Abello, quien sostuvo una relación de amistad cercana y cooperación profesional intensa con Gabriel García Márquez desde 1989, fue desarrollando una a una las razones por las cuales el legendario autor de Cien años de soledad escribió en 1982: “Porque Venezuela fue por poco tiempo, pero de un modo inolvidable en mi vida, el país más libre del mundo, y yo fui un hombre feliz, tal vez, porque nunca más desde entonces me volvieron a ocurrir tantas cosas definitivas”.

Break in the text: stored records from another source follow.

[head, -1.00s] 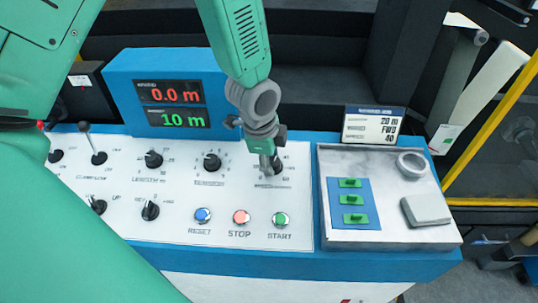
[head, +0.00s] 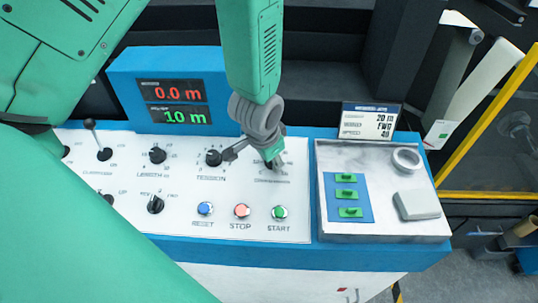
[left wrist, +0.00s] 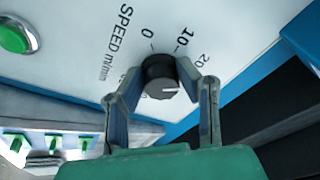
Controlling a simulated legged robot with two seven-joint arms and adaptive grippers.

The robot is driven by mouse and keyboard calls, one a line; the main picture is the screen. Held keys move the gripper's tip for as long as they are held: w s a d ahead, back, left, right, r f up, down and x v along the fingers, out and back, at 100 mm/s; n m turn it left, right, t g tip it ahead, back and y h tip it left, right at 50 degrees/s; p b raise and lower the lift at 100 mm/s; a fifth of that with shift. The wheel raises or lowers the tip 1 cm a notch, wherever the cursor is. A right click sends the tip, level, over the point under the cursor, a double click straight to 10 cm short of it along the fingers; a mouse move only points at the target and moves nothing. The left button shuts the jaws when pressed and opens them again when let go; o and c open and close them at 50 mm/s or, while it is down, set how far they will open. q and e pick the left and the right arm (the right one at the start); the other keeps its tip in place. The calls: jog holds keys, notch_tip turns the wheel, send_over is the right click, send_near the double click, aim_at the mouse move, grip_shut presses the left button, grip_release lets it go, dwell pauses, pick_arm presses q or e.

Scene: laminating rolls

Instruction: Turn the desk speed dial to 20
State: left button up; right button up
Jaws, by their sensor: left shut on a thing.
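The black speed dial (left wrist: 160,72) sits on the white panel beside printed numbers 0, 10 and 20. My left gripper (left wrist: 161,80) is shut on the dial, one finger on each side. In the head view my left gripper (head: 274,160) covers most of the dial, to the right of the tension knob. My right gripper is not in view.
The tension knob (head: 214,158) is close left of my gripper. The reset (head: 205,209), stop (head: 242,211) and start (head: 280,212) buttons lie in front. A card (head: 370,121) reads 20 m, FWD, 40. A metal plate (head: 330,228) with green switches is at the right.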

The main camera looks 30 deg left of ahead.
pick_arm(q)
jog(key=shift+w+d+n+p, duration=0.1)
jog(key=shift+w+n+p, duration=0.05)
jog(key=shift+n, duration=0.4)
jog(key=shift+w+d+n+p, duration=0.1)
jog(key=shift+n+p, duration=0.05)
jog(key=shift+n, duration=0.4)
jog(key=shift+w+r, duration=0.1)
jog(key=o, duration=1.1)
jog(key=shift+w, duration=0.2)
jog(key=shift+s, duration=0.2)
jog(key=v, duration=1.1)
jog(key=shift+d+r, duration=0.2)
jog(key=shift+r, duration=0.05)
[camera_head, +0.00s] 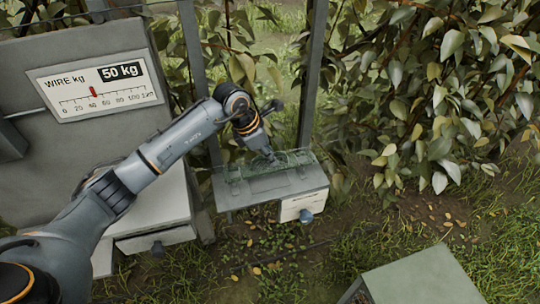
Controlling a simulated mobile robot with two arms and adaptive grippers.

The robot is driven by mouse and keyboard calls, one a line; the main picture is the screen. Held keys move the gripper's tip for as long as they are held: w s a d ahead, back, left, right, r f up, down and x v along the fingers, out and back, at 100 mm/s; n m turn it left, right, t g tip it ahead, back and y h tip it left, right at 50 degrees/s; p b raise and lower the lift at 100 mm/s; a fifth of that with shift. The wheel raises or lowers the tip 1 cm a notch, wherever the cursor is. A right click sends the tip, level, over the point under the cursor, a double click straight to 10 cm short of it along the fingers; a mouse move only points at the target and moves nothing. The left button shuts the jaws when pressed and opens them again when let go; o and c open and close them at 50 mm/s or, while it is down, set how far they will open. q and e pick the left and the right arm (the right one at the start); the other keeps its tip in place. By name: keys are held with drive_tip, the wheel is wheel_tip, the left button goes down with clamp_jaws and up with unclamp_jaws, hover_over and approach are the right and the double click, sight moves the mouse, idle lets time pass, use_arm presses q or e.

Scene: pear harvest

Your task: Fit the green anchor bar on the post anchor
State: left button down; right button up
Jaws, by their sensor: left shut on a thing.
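My left gripper (270,155) is at the end of my arm, pointing down over a grey shelf box (285,185). It is shut on something small at its tips, too small and dim to make out. A see-through greenish tray-like shape (238,172) lies around the tips on top of the box. I cannot make out the green anchor bar for certain. A dark upright post (313,75) stands behind the box, and its anchor cannot be told apart. My right gripper is out of view.
A grey panel with a wire gauge (97,86) reading "50 kg" stands at the left, above a pale drawer cabinet (165,205). A blue knob (306,216) sticks out of the box's front. Leafy branches (440,85) fill the right. A grey-green block top (425,280) is at lower right.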

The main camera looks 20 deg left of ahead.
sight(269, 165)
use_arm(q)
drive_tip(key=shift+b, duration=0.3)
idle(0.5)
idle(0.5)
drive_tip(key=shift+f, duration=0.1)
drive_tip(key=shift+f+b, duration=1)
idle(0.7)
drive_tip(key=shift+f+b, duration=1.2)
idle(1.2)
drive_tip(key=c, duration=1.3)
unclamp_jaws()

Cinco fueron, según la explicación de Abello, esas “cosas definitivas”. Primero, el haber sido testigo de lo que el propio García Márquez llamó una revolución verdadera: la caída de la dictadura de Marcos Pérez Jiménez y el estallido de júbilo popular que por varios días tomó a Caracas por asalto. Segundo y tercero, haber contraído matrimonio con la que sería su compañera de toda la vida y, además, por primera vez en su vida adulta haber dejado la vida nómada y haberse establecido formalmente en un apartamento de San Bernardino, una urbanización de la clase media pujante caraqueña. 

Cuarto, el haber encontrado la madurez de su escritura periodística con la escritura de reportajes como “Caracas sin agua” y “La lucha de los curas”, que, años después, el también narrador y periodista Tomás Eloy Martínez consideraría como el punto de quiebre que marcaría el nacimiento de lo que luego se conoció como “nuevo periodismo”.  

Y, quinto, no menos importante, el haber encontrado las referencias iniciales que lo llevaron a escribir ese tratado sobre los tiranos latinoamericanos titulado El otoño del patriarca, en buena medida inspirado en la figura de Juan Vicente Gómez.

Pero, en Caracas, le ocurrieron a Gabo muchas más cosas decisiva. En 1967, asistió  a nuestra capital como invitado a la entrega de la primera edición del Premio Internacional de Novela “Rómulo Gallegos” y fue allí donde se inició su amistad, también decisiva, con Mario Vargas Llosa, ganador del certamen de ese año con su novela La casa verde

Siete años después, en 1972, volvería a la ciudad, esta vez para recibir personalmente la medalla y el metálico correspondiente a la segunda edición del Premio Rómulo Gallegos, cuyo dinero -100 millones de bolívares, unos 25 mil dólares de entonces- donó por entero, ni un dólar más ni uno menos, al recién nacido Movimiento al Socialismo, el MAS, un partido dirigido por Teodoro Petkoff, resultante de una división del Partido Comunista.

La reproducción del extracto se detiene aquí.